Robot state and action records
▶

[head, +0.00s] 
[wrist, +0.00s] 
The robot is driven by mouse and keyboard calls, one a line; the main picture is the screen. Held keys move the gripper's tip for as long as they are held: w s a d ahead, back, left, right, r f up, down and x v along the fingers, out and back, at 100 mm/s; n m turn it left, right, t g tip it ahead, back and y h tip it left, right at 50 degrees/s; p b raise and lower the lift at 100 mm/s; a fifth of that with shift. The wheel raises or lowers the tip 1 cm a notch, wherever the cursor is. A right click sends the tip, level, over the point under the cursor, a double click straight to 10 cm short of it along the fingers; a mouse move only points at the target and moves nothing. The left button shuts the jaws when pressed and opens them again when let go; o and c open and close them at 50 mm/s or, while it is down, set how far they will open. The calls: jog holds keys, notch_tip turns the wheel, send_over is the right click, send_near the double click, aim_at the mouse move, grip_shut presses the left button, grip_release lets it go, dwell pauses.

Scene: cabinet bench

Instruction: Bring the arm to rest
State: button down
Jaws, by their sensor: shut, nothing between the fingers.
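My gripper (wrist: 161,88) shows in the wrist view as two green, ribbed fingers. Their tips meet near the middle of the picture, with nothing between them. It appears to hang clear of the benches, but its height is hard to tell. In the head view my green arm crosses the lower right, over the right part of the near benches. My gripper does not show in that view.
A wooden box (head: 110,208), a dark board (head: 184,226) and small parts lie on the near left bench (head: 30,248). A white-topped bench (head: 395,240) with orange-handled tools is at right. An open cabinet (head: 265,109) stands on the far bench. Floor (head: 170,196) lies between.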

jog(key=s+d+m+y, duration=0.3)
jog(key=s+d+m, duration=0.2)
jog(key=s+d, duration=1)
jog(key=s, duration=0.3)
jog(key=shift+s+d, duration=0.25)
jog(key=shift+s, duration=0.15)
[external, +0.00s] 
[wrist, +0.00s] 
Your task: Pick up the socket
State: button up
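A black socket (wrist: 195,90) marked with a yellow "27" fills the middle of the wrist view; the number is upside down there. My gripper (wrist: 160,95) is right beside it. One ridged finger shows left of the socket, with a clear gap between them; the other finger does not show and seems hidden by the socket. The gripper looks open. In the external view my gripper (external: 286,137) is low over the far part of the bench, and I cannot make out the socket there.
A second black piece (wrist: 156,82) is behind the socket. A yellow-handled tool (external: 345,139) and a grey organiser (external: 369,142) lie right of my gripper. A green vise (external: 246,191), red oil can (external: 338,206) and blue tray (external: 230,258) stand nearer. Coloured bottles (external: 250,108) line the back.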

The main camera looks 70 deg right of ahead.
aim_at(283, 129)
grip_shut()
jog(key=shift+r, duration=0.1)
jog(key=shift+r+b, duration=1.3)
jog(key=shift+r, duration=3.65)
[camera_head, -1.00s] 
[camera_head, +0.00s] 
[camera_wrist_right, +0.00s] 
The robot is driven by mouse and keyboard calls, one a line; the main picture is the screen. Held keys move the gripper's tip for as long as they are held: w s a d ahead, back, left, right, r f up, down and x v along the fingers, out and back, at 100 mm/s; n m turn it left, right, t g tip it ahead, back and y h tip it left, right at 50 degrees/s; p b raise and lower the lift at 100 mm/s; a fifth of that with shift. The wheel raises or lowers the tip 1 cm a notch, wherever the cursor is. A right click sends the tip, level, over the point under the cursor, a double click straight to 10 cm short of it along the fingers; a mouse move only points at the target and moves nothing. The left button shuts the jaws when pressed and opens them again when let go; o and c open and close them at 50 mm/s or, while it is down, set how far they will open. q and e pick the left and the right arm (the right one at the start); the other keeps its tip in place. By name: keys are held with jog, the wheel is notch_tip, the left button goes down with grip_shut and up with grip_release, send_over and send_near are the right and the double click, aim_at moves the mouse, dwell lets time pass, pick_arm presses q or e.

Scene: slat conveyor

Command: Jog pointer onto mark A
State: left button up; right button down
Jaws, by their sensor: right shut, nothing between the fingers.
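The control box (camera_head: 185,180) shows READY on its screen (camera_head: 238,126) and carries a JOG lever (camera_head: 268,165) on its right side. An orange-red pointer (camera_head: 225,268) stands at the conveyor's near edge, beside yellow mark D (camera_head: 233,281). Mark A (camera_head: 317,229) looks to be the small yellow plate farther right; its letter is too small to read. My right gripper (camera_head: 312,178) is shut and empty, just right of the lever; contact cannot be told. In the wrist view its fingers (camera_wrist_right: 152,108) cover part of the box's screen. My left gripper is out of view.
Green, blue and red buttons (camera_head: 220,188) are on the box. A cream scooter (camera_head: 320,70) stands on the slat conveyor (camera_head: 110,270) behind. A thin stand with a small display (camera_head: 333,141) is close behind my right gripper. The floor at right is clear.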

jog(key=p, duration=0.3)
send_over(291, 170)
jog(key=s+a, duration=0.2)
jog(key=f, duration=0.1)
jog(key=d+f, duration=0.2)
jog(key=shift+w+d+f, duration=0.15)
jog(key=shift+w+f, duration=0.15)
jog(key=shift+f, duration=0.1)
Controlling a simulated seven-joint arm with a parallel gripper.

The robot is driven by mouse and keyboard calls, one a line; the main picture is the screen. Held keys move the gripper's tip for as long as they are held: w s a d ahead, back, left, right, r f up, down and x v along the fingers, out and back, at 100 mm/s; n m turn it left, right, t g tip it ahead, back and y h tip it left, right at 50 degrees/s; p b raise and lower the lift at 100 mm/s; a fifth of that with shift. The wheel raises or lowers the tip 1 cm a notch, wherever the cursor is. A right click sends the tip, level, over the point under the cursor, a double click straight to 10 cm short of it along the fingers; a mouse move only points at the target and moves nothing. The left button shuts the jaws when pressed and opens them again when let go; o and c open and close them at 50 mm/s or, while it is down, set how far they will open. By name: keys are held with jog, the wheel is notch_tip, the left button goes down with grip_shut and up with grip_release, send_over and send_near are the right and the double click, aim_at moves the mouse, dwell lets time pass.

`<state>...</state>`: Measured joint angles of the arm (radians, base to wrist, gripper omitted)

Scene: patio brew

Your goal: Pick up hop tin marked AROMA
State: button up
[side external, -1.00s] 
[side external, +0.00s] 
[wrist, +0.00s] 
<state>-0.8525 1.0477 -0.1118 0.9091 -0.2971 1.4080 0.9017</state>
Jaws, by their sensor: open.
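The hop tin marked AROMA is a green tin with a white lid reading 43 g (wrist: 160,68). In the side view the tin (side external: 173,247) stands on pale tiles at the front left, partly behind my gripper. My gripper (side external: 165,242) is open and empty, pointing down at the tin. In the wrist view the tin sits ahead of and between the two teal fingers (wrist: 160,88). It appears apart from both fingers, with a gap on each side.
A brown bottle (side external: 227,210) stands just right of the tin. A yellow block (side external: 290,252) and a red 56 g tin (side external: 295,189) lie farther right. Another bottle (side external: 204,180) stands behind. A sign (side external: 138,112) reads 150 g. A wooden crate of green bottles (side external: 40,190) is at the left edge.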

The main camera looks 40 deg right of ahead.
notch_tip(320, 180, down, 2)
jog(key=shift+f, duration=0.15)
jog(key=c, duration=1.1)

◀

Return, from the data, each line that has the word "Scene" in it.

Scene: cabinet bench
Scene: slat conveyor
Scene: patio brew

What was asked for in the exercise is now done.